Der rühmlichst bekannte Bildhauer Emil Wolff aus Berlin hat seine Amazonengruppe in Marmor vollendet: ein Werk bedachten und erfolgreichen Fleißes. Die mitleidsvoll herbeigeeilte Kriegerin stützt ihre tödtlich verwundete Gefährtin. Der Künstler hat die Natur mit scharfen Blicken belauscht, und die Resultate seiner Forschungen auf eine geschmackvolle Weise wiedergegeben; der Ausdruck des verscheidenden Schmerzes und des liebreichen Mitleidens begegnen sich mit weiser Mäßigung. Der Marmorblock ist glücklich gewählt, und das treffliche Material vollendet die schöne Wirkung des Ganzen.

Man spricht von einer Herausgabe des etruskischen Museums des Vaticans, des sogenannten Gregorianum. Die Arbeit scheint Künstlern ausschließlich überlassen zu bleiben; Auswahl und Anordnung mag daher Vieles zu wünschen übrig lassen. Malerische Ansichten sollen genügen. Bei Sr. Heiligkeit hat das Interesse für die vaterländischen Alterthümer gänzlich nachgelassen; das für ägyptische Denkmäler absorbirt Alles. Man klagt sogar über die Unmasse etruskischer Alterthümer. Die Aussicht auf Ausgrabungen auf dem Forum in der Gegend der Basilica Julia verschwindet sonach für die nächste Zeit gänzlich.

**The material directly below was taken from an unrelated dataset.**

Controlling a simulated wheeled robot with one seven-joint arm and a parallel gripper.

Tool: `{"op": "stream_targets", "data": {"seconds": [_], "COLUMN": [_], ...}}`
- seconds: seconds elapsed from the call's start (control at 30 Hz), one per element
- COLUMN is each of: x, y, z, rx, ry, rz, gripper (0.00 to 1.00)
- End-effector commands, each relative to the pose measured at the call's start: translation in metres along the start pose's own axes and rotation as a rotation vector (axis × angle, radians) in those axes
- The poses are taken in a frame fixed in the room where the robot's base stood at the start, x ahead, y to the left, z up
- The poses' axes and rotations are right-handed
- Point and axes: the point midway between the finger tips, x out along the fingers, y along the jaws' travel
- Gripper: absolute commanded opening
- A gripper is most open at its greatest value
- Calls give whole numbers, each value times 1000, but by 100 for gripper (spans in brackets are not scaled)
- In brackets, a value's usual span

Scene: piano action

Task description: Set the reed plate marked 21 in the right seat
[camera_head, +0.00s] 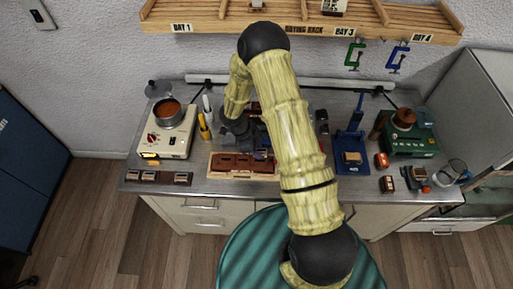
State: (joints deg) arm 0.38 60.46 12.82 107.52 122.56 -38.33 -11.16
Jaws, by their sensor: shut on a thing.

Dr. Böhmer, Bibliothekar der Stadt Frankfurt, verweilt seit einigen Wochen bei uns, und benützt die vaticanischen Handschriftenschätze mit rastlosem Fleiß. Leider sieht er sich bei diesem seinem Unternehmen nichts weniger als gefördert. Die Strenge, mit der der Zugang zu der Vaticana bewacht wird, nimmt eher zu als ab. In den Sommermonaten ist einem jeden, selbst den einheimischen Gelehrten der Zutritt streng versagt. Die jährliche Benützung der Vaticana ist sonach auf ungefähr 300 Stunden beschränkt, indem im Ganzen nur hundert Arbeitstage gesetzlich angesetzt sind.

Schweiz.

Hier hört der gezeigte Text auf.